> **YOUR OBJECTIVE**
Give the total number of lines with the word "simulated" in them, and no other words.

> **SUPPLIED INFORMATION**

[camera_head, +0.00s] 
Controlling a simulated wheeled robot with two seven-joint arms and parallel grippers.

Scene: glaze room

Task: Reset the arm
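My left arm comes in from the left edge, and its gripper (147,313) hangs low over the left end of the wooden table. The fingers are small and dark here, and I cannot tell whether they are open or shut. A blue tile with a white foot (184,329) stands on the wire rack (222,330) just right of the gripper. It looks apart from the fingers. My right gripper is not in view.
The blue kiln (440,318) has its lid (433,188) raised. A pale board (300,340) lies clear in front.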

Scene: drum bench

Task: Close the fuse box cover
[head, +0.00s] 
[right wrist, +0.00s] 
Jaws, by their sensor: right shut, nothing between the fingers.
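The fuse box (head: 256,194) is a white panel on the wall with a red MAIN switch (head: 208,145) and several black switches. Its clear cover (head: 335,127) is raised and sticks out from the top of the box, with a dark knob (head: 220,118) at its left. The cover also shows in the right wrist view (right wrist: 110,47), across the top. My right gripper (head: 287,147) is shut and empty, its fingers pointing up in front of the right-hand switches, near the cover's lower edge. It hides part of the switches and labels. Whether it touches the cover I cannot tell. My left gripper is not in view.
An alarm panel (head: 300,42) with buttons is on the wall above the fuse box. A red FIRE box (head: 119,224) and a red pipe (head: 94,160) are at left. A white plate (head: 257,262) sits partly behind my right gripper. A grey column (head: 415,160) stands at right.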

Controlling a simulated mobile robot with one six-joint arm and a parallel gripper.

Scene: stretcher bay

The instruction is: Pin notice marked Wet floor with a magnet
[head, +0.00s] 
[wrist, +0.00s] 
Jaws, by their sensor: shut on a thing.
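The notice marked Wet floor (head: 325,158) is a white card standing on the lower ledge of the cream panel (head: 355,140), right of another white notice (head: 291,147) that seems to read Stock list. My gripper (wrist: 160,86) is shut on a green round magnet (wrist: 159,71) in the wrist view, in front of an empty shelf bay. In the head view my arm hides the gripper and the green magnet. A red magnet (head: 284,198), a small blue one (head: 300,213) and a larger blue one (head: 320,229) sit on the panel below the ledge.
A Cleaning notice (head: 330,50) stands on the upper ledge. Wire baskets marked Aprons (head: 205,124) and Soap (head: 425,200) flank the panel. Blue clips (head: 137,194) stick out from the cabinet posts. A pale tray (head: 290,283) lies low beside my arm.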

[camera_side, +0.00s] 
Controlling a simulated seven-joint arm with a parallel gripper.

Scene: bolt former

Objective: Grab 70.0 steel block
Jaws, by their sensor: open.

> **TASK OUTPUT**
3